Job was on the spiritual path and we know he stuck with it and achieved the spiritual reward he sought, because the usual biblical way of indicating this is to receive a double portion. And at the end Job receives twice as much as he had. I mention Job because with the sores and all, Lazarus has some similarity to Job. The meaning of “Lazarus” as something to the effect of, “God helps,” also steers us to understanding that he is the one on the spiritual path.

Biblically, one of the meanings of riches, is the mentality or patterns of thinking that we can develop for getting our pleasure from things of this material world and that is surely the meaning intended here. I would have to start guessing to go much further on this parable. So I'll address the thieves.


Buddhism teaches of the middle way, and that concept in biblical terms, is the teaching, “to turn neither to the right or to the left.” So far my working hypothesis on the meaning of that, is that turning to the left, is turning to things of the material world. Turning to the right, would normally seem to be a good thing, because when the bible speaks of right and left, right is usually the righteous as compared to the worldly left. But I think in this sense the meaning is extreme asceticism. Living a life of extreme asceticism, but doing so without understanding why one should shun things of the world, does not really help you spiritually, while in a certain sense you aren't going as far wrong as being on the left, you still may not reach the goal.

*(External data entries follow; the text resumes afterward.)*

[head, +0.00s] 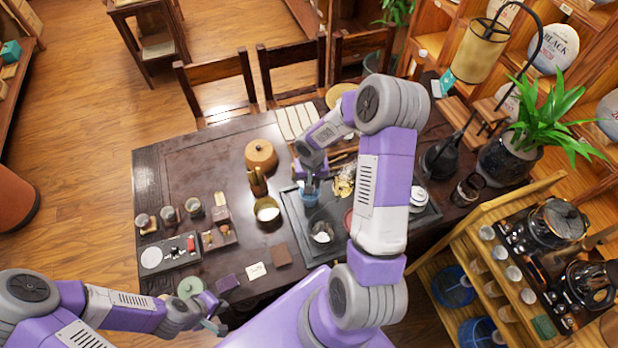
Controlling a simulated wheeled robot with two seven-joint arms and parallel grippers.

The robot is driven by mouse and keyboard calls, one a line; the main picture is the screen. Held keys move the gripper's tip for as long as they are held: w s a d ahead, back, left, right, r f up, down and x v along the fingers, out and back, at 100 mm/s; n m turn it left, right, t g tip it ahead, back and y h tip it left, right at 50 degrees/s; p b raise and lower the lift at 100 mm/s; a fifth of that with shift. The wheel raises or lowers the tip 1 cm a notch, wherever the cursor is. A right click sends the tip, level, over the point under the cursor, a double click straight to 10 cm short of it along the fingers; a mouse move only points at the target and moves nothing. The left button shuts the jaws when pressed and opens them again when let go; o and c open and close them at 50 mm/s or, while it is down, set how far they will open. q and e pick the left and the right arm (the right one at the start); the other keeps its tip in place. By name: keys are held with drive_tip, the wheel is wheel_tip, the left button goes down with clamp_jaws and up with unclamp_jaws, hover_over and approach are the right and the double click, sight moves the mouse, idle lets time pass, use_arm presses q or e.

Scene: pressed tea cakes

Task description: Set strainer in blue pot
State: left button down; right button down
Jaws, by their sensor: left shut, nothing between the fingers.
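A small blue vessel (309,198), which looks like the blue pot, stands on the dark tea tray (290,212) in the middle of the table. My right gripper (309,184) points down right at its mouth; the fingers are small and partly hidden, so I cannot tell whether they hold anything. I cannot make out the strainer for certain; it may be hidden at the right gripper. My left gripper (214,326) is shut and empty near the table's front left edge, by a pale green round item (190,287).
A wooden round box (260,155), a bowl with pale contents (267,209) and a clear glass vessel (322,233) stand near the blue vessel. Several cups stand at the left. My right arm covers the table's right part. The table's back left is clear.

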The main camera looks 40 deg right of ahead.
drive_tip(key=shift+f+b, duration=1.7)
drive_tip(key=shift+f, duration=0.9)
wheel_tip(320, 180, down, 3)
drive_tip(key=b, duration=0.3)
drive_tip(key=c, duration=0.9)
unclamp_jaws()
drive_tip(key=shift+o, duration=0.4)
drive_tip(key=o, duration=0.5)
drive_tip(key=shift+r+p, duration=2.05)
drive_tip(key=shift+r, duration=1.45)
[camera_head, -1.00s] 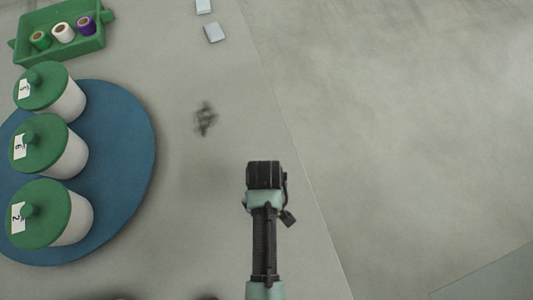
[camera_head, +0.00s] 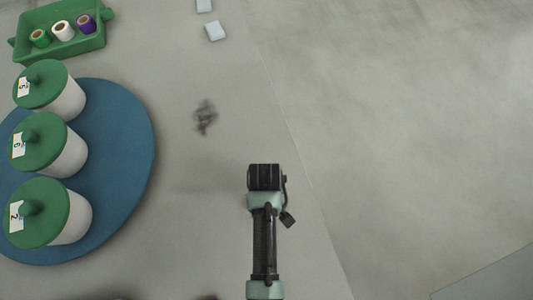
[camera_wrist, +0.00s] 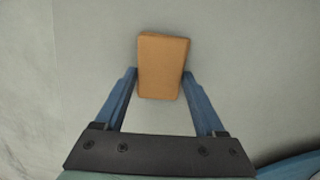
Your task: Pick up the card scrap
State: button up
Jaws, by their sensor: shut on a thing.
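The card scrap (camera_wrist: 162,66) is a small orange-brown rectangular piece in the wrist view. It sits between the blue fingertips of my gripper (camera_wrist: 160,80), which is shut on it at both sides. Its far end sticks out past the fingertips. In the head view my arm reaches up from the bottom, and the wrist hides the fingers and the scrap. I cannot tell how far the scrap is from the surface.
A blue round mat (camera_head: 138,160) at left bears white tubs with green lids (camera_head: 38,140). A green tray (camera_head: 88,44) with spools stands at top left. Two pale blocks (camera_head: 215,31) lie at the top. A dark smudge (camera_head: 204,117) marks the surface, otherwise clear near my arm.

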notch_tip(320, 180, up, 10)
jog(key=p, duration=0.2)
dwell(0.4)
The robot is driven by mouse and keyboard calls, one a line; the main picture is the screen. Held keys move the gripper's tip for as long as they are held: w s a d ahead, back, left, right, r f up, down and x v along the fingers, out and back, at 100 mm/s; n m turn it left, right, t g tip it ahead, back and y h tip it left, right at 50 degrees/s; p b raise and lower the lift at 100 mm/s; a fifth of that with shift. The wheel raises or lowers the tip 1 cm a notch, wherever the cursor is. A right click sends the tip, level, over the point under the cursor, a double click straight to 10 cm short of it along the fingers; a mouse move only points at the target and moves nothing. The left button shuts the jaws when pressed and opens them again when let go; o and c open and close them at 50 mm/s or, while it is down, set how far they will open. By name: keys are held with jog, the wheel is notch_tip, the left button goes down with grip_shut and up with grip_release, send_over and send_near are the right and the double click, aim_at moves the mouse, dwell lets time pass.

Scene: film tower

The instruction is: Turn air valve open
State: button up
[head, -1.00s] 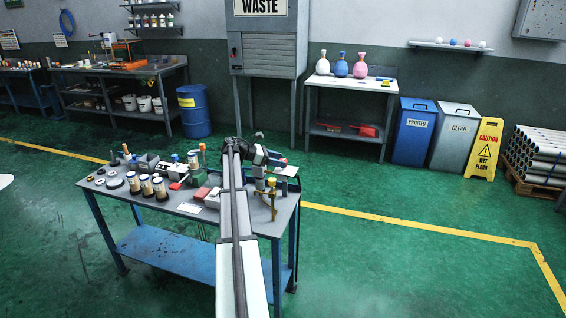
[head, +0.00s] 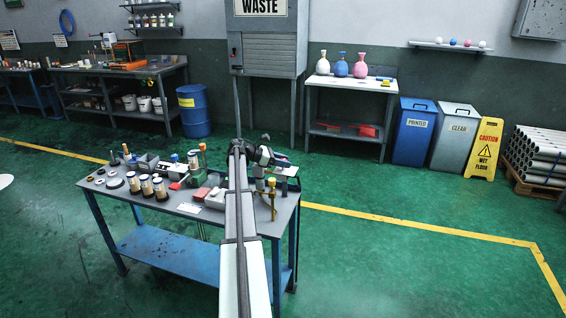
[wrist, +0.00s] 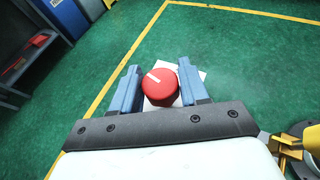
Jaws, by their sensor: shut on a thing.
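The air valve's round red knob (wrist: 159,87) shows in the wrist view, with a short white mark across its top. My gripper (wrist: 160,72) has its two blue fingers on either side of the knob and is shut on it. A pale plate shows below and around the knob. In the head view my gripper (head: 283,162) is at the right end of the near workbench (head: 213,222). The knob is too small and covered there to make out its turn.
A brass fitting (head: 272,188) stands close to my gripper at the bench's right edge. Several striped canisters (head: 146,186) and small parts crowd the bench's left and middle. The green floor (head: 390,270) to the right is clear.

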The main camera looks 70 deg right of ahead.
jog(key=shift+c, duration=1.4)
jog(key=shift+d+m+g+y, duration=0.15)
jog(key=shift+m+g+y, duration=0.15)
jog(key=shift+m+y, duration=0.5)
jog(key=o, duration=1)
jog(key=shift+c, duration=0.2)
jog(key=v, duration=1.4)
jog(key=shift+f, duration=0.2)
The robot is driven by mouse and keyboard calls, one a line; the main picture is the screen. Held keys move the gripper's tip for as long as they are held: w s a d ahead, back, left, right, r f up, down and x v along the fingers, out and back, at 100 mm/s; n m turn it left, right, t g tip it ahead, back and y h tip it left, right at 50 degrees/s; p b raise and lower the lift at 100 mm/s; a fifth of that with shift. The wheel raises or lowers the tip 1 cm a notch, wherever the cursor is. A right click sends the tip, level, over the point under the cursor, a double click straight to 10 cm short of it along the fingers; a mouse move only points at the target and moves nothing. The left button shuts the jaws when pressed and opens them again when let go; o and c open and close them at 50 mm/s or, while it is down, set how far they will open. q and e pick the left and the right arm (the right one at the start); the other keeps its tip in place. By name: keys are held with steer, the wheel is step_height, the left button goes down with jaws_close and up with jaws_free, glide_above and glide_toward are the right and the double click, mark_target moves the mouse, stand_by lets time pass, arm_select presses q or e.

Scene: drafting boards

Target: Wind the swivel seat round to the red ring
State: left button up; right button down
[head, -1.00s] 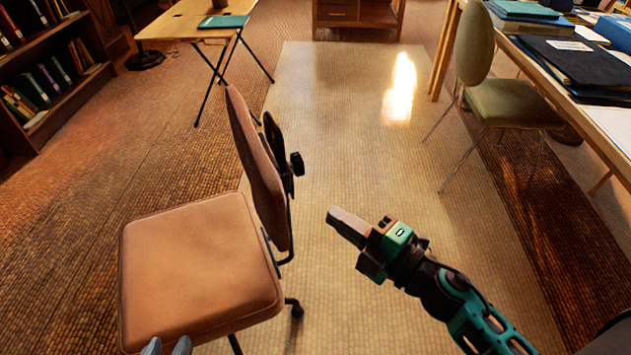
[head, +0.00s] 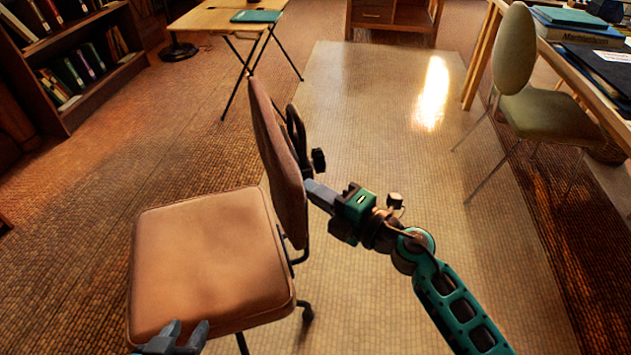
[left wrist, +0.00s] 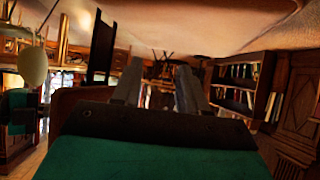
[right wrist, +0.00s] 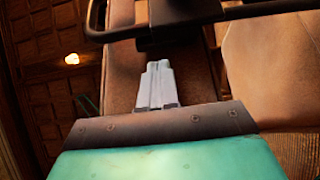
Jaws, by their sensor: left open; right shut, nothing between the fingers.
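The swivel seat is a brown padded chair. Its square seat (head: 205,260) is at the lower left of the head view, and its backrest (head: 277,165) stands along the seat's right side. My left gripper (head: 190,328) is open at the seat's front edge; its parted fingers show in the left wrist view (left wrist: 157,85). My right gripper (head: 312,188) is shut and empty, its tip close beside the back of the backrest; I cannot tell whether it touches. In the right wrist view its closed fingers (right wrist: 157,85) lie before the brown backrest (right wrist: 190,65). I see no red ring.
A black bar and knob (head: 318,160) stick out behind the backrest. A green chair (head: 545,115) and a long table (head: 470,70) stand at the right. A folding table (head: 215,20) and a bookcase (head: 95,75) are at the back left. The pale floor mat (head: 380,90) is clear.

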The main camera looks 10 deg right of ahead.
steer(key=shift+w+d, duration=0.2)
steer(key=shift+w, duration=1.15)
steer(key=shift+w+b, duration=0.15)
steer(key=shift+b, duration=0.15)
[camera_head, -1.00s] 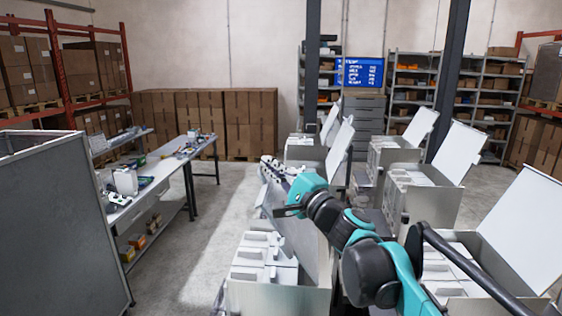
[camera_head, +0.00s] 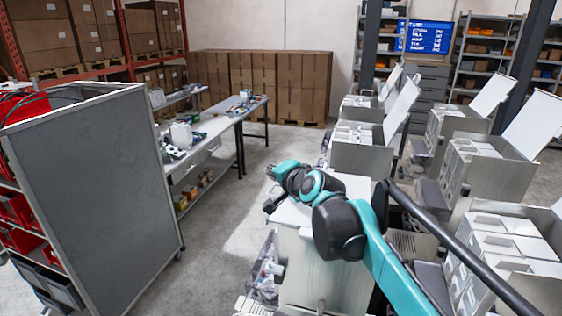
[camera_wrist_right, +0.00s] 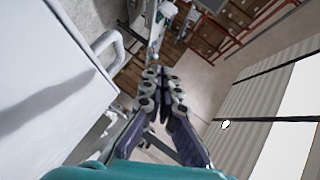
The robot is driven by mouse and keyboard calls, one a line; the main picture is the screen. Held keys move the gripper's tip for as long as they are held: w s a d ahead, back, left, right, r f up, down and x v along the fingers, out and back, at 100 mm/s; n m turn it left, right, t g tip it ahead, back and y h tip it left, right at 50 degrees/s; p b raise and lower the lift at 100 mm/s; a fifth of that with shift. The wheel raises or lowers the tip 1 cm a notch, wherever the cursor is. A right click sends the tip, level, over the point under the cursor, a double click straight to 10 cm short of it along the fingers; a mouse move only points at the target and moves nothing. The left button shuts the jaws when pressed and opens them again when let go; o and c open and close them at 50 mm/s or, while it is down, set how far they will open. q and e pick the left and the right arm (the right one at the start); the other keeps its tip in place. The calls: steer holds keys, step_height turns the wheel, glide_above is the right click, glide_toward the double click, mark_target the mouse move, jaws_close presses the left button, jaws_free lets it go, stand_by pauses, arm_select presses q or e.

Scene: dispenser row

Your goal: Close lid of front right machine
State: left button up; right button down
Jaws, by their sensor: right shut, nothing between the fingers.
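The machine (camera_head: 325,275) under my right arm is a pale box near the lower middle of the head view. Its white lid (camera_head: 345,184) lies about flat over the top; my arm hides part of it. My right gripper (camera_head: 272,202) is at the lid's left edge, partly hidden by my wrist; whether it touches cannot be told. In the wrist view the right gripper (camera_wrist_right: 163,85) has its fingers together and empty, beside a white surface (camera_wrist_right: 45,85) with a pale handle (camera_wrist_right: 106,46). My left gripper is not in view.
A grey cabinet (camera_head: 100,190) stands left. A long workbench (camera_head: 215,130) lies beyond. Open floor (camera_head: 215,230) runs between.

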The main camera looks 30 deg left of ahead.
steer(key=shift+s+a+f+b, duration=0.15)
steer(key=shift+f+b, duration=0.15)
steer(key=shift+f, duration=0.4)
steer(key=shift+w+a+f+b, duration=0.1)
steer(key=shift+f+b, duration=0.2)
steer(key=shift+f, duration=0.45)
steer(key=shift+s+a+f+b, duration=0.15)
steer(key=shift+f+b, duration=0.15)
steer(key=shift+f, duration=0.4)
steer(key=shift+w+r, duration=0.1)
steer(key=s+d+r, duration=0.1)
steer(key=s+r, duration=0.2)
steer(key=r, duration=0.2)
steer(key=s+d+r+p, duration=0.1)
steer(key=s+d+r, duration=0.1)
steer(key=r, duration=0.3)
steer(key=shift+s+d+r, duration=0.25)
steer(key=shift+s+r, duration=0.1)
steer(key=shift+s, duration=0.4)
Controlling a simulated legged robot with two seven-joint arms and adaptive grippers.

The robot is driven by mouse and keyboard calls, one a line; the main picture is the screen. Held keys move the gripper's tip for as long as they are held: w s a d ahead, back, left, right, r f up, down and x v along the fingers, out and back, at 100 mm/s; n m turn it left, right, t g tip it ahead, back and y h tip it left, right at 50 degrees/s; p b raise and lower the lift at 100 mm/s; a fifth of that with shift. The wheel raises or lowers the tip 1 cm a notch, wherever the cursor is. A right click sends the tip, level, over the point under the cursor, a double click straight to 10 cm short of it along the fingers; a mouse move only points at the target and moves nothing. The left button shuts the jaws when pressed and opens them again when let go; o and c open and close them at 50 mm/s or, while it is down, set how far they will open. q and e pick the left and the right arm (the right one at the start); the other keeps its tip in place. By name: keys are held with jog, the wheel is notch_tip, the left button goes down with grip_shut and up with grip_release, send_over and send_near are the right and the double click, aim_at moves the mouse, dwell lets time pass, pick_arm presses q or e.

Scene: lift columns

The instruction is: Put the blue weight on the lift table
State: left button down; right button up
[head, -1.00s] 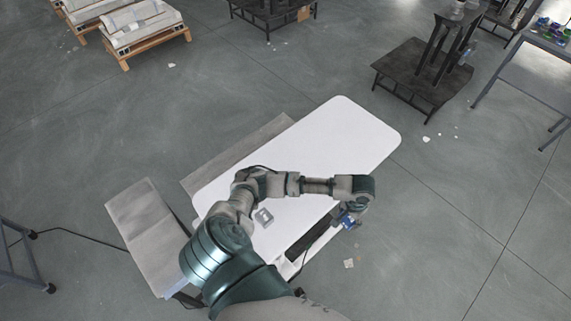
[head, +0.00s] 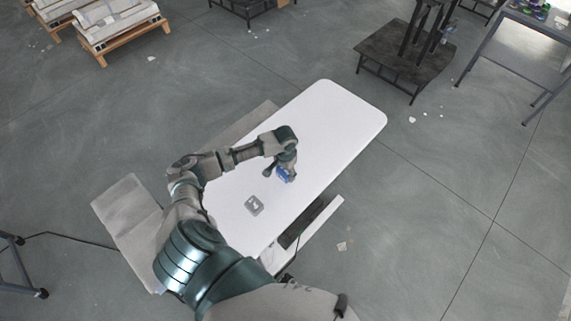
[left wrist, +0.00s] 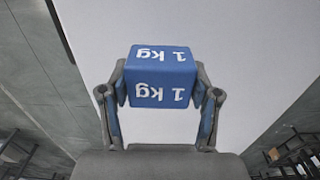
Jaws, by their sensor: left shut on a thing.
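The blue weight (left wrist: 160,78) is a cube marked "1 kg" on two faces in the left wrist view. My left gripper (left wrist: 160,98) is shut on it, one finger on each side. In the head view the blue weight (head: 286,175) shows small, below my left gripper (head: 282,172). They are over the white top of the lift table (head: 335,120). The table top also fills the middle of the left wrist view (left wrist: 240,40). I cannot tell whether the weight touches the table. My right gripper is not in view.
A small grey object (head: 254,205) lies on the table's near part. A black stand (head: 408,60) is on the floor at the upper right, near a work table (head: 520,40). Pallets with boxes (head: 105,25) stand at the upper left. Much of the table top is clear.

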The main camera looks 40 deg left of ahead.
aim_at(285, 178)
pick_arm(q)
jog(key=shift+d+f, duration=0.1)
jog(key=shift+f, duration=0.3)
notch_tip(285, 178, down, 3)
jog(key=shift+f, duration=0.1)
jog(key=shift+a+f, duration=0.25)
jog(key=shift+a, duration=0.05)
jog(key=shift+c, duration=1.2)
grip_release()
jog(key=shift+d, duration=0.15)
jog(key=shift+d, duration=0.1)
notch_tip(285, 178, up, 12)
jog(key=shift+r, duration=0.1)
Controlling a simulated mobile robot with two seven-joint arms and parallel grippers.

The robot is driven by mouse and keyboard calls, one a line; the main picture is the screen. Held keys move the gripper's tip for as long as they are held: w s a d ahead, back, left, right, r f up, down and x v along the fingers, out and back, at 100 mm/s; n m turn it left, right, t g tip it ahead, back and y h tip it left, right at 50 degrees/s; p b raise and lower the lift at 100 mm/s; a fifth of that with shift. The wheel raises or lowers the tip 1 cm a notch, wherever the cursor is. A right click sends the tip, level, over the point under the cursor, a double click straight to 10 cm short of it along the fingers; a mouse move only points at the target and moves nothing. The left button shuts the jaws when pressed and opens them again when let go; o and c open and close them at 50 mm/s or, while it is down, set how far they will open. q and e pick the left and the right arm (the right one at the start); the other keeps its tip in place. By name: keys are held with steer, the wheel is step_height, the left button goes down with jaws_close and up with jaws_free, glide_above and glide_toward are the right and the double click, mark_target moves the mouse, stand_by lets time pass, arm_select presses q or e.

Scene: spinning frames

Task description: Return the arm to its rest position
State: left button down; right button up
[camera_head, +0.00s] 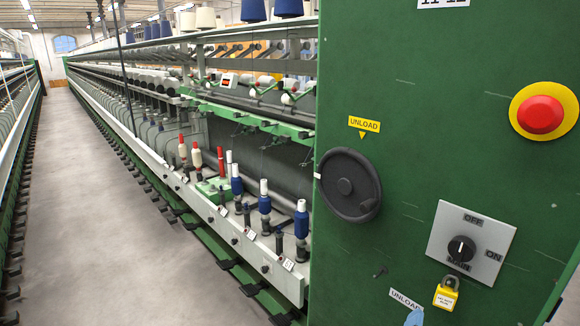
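Neither of my grippers nor either of my arms shows clearly in the head view. A small light blue shape (414,317) is cut off by the bottom edge, below the lower "UNLOAD" label; I cannot tell what it is. The green end cabinet (420,130) of the spinning frame fills the right side. On it are a black handwheel (347,186), a rotary switch (461,249) marked OFF and ON, and a red emergency button (541,114) on a yellow round plate.
A yellow padlock (446,293) hangs below the switch. Blue-wound bobbins (264,204) and red-tipped bobbins (196,156) stand along the machine's rail. A clear grey aisle floor (120,230) runs between this machine and another row (18,100) at left.

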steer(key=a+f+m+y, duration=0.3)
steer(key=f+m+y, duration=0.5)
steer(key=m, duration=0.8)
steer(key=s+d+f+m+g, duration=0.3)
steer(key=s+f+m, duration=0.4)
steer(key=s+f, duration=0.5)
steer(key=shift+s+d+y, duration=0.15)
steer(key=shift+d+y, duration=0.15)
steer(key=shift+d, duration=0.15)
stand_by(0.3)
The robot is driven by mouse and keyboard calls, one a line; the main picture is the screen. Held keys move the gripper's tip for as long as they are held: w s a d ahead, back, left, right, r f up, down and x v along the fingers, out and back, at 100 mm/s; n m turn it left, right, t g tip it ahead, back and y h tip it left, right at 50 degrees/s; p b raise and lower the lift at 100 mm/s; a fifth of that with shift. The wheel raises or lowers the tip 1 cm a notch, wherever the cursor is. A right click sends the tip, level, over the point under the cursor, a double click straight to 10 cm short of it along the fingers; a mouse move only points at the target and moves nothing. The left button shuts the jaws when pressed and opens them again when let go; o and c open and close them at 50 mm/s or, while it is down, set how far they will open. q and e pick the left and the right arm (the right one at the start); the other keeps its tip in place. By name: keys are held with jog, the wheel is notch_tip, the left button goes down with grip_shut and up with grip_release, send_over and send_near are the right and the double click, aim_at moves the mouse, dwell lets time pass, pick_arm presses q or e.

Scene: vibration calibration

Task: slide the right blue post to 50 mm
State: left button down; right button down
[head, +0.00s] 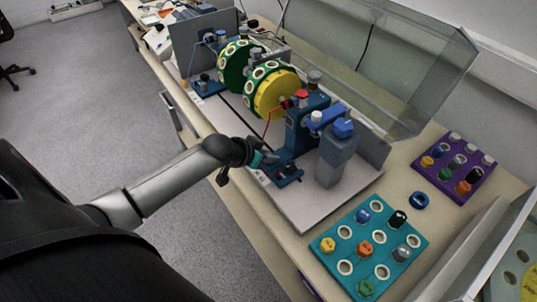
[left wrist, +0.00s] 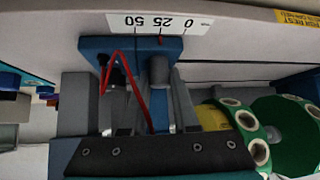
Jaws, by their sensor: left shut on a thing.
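The right blue post (head: 298,128) stands upright on the rig's pale base plate, to the right of the green and yellow wheels. Its blue foot (head: 287,174) reaches toward the front edge. In the left wrist view the foot (left wrist: 98,48) lies beside a white scale (left wrist: 160,22) marked 0, 25 and 50. A small red mark (left wrist: 160,40) shows close to the middle tick, 25. My right gripper is in neither view.
A grey-blue block (head: 336,155) stands right of the post. A clear cover (head: 375,60) rises behind. A teal tray (head: 329,244) and a purple tray (head: 449,186) hold coloured knobs, with a blue ring (head: 419,200) between. A red wire (left wrist: 148,100) runs near the post.

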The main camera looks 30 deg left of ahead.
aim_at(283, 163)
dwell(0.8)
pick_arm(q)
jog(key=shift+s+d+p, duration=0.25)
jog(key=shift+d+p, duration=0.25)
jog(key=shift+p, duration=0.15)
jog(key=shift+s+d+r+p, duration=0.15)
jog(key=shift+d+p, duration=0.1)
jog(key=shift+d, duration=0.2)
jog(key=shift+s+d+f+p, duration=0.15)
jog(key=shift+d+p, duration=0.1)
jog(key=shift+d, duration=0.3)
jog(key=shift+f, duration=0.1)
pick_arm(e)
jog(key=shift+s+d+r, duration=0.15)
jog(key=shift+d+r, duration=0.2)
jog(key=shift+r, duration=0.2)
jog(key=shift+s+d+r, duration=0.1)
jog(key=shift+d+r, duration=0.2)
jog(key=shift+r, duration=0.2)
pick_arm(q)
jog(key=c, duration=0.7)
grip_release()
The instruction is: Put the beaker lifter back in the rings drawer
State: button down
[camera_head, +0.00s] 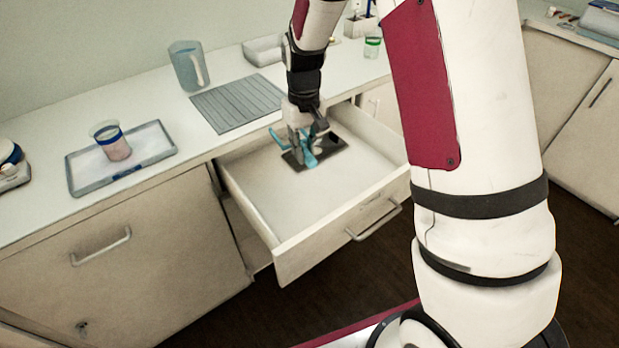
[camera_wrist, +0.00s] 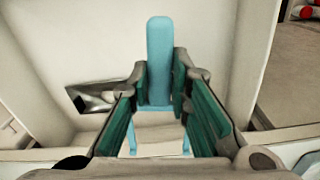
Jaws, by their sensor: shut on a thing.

Going left or right will steal your spirituality from you, thus the representation as thieves. If someone too ascetic realized his error perhaps it wouldn't take much for him to make rapid spiritual progress, he has already forsaken things of this world, he just missed out on understanding the reason for doing so. That may be the reason that one of the gospels depicts one of the thieves as gaining spiritual reward.